▶ [EXERCISE DESCRIPTION]: From the entries below, count every line that contains the word "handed". Please give the number and nothing else.

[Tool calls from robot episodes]
------

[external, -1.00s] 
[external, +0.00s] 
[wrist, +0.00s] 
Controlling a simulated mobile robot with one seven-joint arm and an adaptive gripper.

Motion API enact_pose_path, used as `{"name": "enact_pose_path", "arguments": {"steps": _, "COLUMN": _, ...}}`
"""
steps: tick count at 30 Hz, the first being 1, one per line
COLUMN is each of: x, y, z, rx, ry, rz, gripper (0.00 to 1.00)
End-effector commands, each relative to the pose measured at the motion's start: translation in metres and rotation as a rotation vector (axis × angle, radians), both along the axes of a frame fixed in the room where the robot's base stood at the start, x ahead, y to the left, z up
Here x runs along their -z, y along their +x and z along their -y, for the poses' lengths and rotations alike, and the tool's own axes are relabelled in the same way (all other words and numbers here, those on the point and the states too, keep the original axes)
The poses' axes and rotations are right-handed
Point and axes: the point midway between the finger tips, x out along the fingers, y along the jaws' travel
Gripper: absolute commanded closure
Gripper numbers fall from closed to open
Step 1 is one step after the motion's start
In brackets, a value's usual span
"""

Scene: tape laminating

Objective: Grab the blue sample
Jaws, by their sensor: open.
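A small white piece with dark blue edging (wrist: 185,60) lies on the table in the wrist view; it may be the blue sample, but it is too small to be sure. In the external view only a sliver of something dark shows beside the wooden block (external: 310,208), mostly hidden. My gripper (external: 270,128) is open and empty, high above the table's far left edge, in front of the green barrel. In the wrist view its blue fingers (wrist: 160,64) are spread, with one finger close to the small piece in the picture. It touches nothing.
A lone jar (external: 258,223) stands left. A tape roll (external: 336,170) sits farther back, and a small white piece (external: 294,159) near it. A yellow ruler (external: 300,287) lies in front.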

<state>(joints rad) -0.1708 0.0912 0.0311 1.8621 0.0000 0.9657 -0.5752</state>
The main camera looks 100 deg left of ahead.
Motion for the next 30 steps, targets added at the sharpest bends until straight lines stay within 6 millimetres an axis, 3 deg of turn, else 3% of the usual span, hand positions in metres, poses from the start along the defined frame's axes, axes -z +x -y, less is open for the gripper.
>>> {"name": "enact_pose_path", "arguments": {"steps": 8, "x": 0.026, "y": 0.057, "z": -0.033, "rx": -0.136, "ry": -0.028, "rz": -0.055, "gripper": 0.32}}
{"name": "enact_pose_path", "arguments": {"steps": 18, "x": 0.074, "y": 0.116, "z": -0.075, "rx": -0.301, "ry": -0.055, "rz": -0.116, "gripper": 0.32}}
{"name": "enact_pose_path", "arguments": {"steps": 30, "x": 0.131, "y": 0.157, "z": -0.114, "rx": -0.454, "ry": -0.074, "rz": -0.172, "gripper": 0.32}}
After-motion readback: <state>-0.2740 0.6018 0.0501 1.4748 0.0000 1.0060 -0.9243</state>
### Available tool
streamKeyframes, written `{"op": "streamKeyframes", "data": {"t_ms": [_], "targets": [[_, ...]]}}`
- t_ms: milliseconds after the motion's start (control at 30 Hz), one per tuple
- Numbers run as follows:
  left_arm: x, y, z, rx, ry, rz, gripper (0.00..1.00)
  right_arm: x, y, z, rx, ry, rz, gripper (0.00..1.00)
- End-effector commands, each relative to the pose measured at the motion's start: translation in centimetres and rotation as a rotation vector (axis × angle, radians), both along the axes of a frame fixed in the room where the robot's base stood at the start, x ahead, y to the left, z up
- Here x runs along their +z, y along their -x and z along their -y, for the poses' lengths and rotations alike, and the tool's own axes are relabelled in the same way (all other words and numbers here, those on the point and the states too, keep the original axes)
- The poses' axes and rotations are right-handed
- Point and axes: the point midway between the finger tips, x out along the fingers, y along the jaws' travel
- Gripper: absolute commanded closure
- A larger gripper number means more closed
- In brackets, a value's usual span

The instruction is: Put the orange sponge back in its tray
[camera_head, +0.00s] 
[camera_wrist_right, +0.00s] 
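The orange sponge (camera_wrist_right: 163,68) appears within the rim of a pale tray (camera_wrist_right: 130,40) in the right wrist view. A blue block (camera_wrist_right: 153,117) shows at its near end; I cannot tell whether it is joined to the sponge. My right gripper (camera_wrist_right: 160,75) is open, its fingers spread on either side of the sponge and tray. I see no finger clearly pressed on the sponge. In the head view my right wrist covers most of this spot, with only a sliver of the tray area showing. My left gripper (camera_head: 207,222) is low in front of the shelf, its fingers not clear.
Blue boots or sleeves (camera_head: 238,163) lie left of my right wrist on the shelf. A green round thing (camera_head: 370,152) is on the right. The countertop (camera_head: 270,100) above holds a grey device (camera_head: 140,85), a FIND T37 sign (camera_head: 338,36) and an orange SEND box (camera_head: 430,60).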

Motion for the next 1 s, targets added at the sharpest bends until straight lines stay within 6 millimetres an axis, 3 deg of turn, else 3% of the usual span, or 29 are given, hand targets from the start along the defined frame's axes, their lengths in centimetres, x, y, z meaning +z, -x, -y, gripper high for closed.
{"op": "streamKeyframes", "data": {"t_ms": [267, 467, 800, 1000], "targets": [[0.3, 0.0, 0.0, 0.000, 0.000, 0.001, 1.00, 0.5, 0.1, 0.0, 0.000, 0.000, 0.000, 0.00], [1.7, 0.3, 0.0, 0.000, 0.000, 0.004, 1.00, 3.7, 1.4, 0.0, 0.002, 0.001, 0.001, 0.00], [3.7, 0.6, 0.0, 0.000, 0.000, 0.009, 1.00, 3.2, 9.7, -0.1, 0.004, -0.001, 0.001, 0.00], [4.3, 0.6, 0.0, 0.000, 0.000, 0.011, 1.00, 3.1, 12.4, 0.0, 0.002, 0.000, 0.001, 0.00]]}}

------

▶ [CORRECT RESPONSE]: 2